Intel Core i9 10900K may guzzle over 300W at full load
Intel’s upcoming desktop processors will still be manufactured on Intel’s 14nm process. That also means that it will be based on older Comet Lake architecture rather than the new and improved Ice Lake architecture. And as Intel wants to be competitive against AMD’s 3rd Generation Ryzen processors, they need more cores, with Intel offering up to 10 cores in the Intel Core i9 10900K. More cores means a higher power consumption, and that’s apparently going to be a real problem for Intel.
According to ComputerBase, they have spoken to various motherboard vendors and they are all just waiting on Intel to release their Intel Z490 motherboards for the new 10th Gen Intel Core desktop processors. The boards are ready, but Intel is reportedly still facing issues trying to cram 10 cores into their desktop processors.
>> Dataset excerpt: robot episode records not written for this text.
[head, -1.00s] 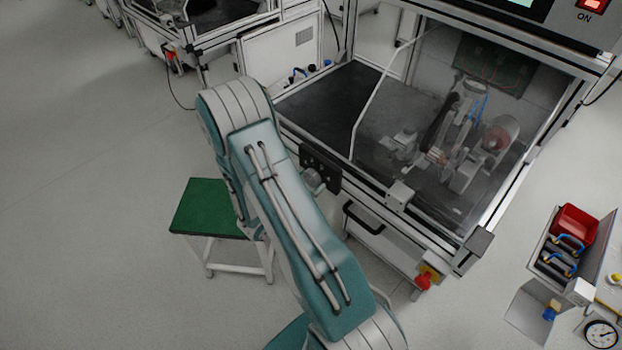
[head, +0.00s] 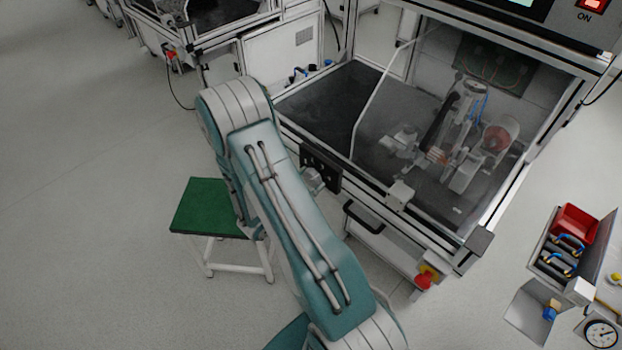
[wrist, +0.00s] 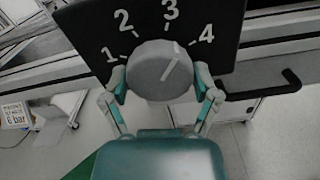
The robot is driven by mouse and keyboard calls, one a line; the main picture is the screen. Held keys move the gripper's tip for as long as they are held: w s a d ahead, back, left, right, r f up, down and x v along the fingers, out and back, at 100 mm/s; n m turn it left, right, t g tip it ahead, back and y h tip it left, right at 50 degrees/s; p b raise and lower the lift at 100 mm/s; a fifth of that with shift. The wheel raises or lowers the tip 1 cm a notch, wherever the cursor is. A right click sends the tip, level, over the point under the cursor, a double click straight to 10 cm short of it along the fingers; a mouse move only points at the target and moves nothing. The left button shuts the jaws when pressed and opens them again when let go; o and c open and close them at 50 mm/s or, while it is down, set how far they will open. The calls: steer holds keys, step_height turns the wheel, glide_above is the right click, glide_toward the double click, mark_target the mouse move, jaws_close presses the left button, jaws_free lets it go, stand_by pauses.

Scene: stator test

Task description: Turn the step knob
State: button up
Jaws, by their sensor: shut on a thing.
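The step knob (wrist: 152,77) is a round grey knob on a black panel (wrist: 85,25) marked 1 to 4, seen in the wrist view. A white line on its face points up and right, between 3 and 4. My gripper (wrist: 161,74) is shut on the knob, with one finger on its left side and one on its right. In the head view the black panel (head: 331,174) sits on the front of the test bench (head: 310,105). There my arm hides most of the gripper and knob.
A black handle (head: 363,217) is just right of the panel and below it. A green-topped stool (head: 205,207) stands left of my arm. A clear guard covers the bench's machinery (head: 470,130). A red bin (head: 575,224) is at the right. Floor at the left is clear.

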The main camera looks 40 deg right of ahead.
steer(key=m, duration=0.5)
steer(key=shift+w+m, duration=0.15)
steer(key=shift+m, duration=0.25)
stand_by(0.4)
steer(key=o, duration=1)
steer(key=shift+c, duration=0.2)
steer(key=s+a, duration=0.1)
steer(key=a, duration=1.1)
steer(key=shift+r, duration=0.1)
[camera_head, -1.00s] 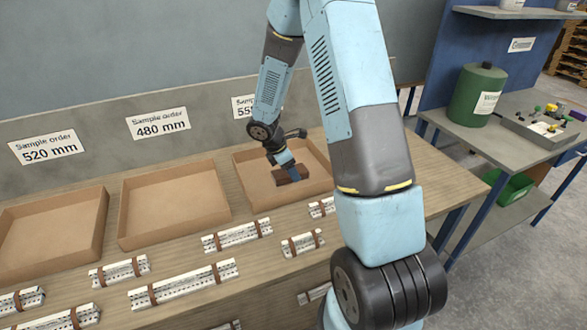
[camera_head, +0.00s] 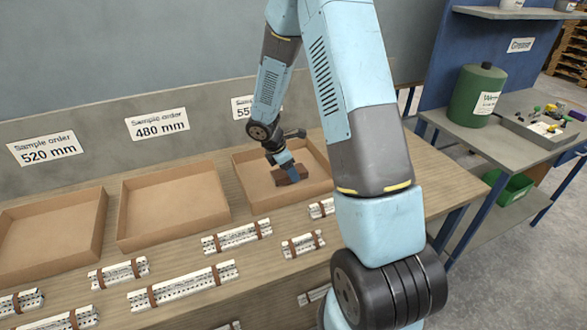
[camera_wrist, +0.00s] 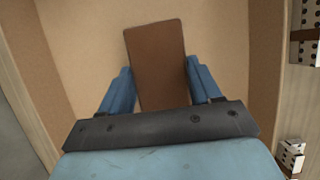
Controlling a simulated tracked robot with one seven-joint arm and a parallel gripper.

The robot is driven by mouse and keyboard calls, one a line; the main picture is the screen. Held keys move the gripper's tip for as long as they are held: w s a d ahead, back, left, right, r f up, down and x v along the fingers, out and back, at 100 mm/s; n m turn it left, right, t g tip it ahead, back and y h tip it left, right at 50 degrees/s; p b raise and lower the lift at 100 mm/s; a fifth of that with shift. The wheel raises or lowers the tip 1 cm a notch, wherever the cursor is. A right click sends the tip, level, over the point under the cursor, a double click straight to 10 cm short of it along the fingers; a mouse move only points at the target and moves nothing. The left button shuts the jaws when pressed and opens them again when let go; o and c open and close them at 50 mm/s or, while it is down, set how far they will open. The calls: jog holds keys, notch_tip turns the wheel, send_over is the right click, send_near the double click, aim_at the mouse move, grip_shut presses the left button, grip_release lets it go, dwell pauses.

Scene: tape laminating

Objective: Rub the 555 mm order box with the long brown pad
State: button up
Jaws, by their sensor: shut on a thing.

The motherboard vendors revealed that the 10-core Intel Core i9 10900K can draw up to 300W at maximum load. That’s not too surprising considering that the Core i9 9900KS can exceed 250W under similar loads, and with Intel having to push both core count and clock speeds up into the stratosphere, the Core i9 10900K can run at 4.9 GHz on all cores, which leads to the ridiculous power draw.
Of course, this power draw will also be met by toasty temperatures, so you would have to use some pretty impressive coolers. Intel is expected to slap on a 125W TDP rating on the Core i9 10900K, which might seem pretty standard until you throw on a cooler rated for 125W TDP and see that your expensive CPU not boosting properly due to limited thermal headroom.
With this insane power consumption, we can expect to see some next-gen VRM solutions. 300W is really no joke. While AMD’s 16-core Ryzen 9 3950X can pull around 150W from the socket, 300W is double that. We already see AMD’s board partners throw in some overkill VRM designs for the X570 boards, but in Intel’s case, it would be more of a necessity.
This should increase the price of the Intel Z490 boards, and we can also expect the Intel Core i9 10900K to be relatively pricey. AMD managed to deliver good value even when throwing so many cores in their 3rd Gen Ryzen processors thanks to their chiplet design. Meanwhile Intel can only use perfect 10-core dies in the Core i9 10900K. That would mean larger dies, and poorer yields, which will jack up the price of the processors.
It’s probably good that Intel requires you to change your motherboard to use the 10th Generation Intel Core desktop processors. You might just fry your lesser Z370/Z390 boards’ VRM if you tried to use the Core i9 10900K on them.
Pokdepinion: While AMD was made fun of for their 300W-guzzling AMD FX9590, it’s now Intel’s turn. And it’s worth noting that Intel is seeing this because of the exact same reason as AMD back then: no new architecture, no new manufacturing process, just more clocks (and more cores).